Still on the first page: He was a big, beefy man with hardly any neck although he did have a very large mustache.

Still on the first page: Mrs. Dursley was thin and blond and had nearly twice the usual amount of neck, which came in very useful…

From the next two pages:

Mr. Dursley hummed as he picked out his most boring tie for work, and Mrs. Dursley gossiped away happily

…he couldn’t help noticing that there seemed to be a lot of strangely dressed people about.

…standing quite close by. They were whispering excitedly together.

…this was probably some silly stunt— these people were obviously collecting something…

I count 13 adverbs in the first three pages. I think there are tons more adjectives which is something else writers are supposed to do without. Essentially, we are supposed to stick to verbs and nouns in our art form. Sooo, how did this make it out of the slush pile? Did that editor not know the adverb/adjective rule?

And did anyone talk to J.K. Rowling about POV? The first chapter is in an omniscient POV, but then it sort of narrows down into Harry’s POV. Except when it seems inconvenient like at the first Quiditch match. The beginning of the chapter is about how nervous Harry is from a close third person POV and then we back way out through the announcements of Lee Jordan and land at Hermione so we can see her light Snape on fire. Is that legal?

I think one of the keys to JK Rowling’s success is her voice, and, honestly, her use of adverbs adds to the voice. And the POV changes are not something I noticed until I became aware of them as a writer myself. Maybe she gets away with it through smoke and mirrors by starting innocently with a sports announcement and boom: now it’s Hermione.

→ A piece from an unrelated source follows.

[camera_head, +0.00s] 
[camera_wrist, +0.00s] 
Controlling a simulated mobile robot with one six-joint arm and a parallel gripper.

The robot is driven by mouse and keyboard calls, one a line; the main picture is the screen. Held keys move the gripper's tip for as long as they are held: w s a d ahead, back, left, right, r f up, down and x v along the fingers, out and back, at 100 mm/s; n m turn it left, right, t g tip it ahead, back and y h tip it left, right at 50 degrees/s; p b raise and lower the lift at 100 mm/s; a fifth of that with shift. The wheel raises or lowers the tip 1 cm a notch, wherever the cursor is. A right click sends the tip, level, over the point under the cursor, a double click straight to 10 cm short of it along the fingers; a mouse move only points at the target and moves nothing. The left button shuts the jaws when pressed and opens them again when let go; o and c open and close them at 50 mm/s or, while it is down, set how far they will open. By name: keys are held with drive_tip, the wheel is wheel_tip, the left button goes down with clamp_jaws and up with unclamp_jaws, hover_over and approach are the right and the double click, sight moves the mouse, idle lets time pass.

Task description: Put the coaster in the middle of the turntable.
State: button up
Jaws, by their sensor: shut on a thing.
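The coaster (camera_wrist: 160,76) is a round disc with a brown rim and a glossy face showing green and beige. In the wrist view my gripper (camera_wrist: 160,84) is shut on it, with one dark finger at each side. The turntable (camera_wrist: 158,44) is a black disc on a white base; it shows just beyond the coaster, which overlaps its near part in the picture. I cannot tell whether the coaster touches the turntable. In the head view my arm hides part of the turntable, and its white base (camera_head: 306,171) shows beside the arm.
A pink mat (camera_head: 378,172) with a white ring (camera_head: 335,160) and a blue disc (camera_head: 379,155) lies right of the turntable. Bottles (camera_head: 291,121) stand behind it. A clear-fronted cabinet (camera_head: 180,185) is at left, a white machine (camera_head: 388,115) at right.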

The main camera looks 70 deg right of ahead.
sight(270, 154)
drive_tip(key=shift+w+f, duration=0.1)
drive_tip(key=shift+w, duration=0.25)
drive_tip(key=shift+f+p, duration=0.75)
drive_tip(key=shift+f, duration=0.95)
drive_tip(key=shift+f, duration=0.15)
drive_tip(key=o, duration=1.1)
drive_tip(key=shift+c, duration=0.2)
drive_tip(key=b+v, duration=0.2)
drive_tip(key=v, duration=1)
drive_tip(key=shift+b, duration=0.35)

But still, it makes me sigh in frustration as my crit group tells me I use too many verbs with ING. Maybe the larger lesson here is at some point you have to let go and not worry if you’ve used more than one adverb in your chapter and exactly how many adjectives are there? Do you have too many “was’s” and verbs ending in ING? J.K. Rowling got published with 13 adverbs in her first three pages. Maybe you can too.